What you should do — Take the material below and extract the lines from the one with "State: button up" through the one with "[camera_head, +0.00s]", word for word, without pictures.

/---

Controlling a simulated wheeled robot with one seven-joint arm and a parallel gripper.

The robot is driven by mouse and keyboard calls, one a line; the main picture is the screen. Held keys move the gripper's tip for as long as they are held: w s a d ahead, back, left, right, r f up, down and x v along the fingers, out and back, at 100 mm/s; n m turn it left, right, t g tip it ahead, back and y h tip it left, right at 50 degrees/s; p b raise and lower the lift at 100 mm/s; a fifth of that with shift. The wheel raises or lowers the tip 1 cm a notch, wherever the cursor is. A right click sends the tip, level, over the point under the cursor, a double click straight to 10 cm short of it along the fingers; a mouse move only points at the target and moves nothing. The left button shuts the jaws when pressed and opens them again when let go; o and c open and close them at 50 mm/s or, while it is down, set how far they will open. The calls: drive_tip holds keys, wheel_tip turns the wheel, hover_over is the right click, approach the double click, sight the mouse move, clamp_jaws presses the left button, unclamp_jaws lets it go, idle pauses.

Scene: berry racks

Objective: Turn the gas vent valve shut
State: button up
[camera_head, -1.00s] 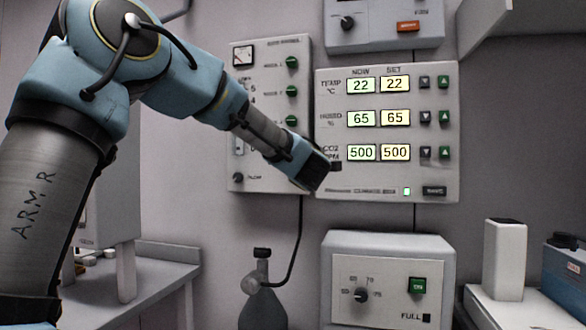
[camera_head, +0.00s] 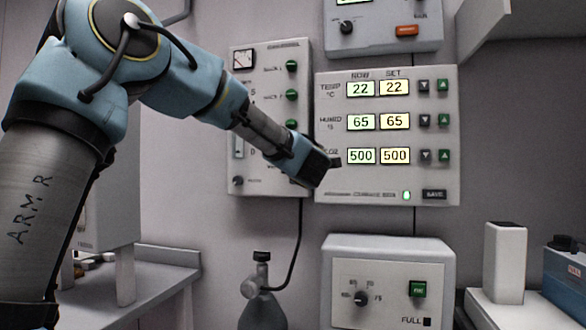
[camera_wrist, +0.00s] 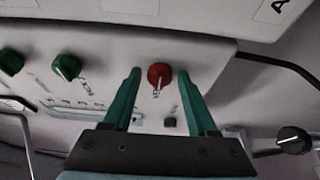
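A red knob (camera_wrist: 160,76), which looks like the gas vent valve, sits on the pale gas panel in the wrist view. A small white pointer mark on it points toward the bottom of that picture. My gripper (camera_wrist: 159,75) is open, with one green finger on each side of the knob and a visible gap on both sides. In the head view my gripper (camera_head: 335,162) is in front of the lower right edge of the gas panel (camera_head: 262,180), and the red knob is hidden behind it.
Green knobs (camera_wrist: 66,66) line the same panel beside the red one. The climate panel (camera_head: 335,190) with lit displays stands close to the right of my gripper. A grey gas bottle (camera_head: 262,308) with a hose and a dial box (camera_head: 440,250) are below.

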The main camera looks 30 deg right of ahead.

\---

Response to the exercise —
State: button up
[camera_head, -1.00s] 
[camera_head, +0.00s] 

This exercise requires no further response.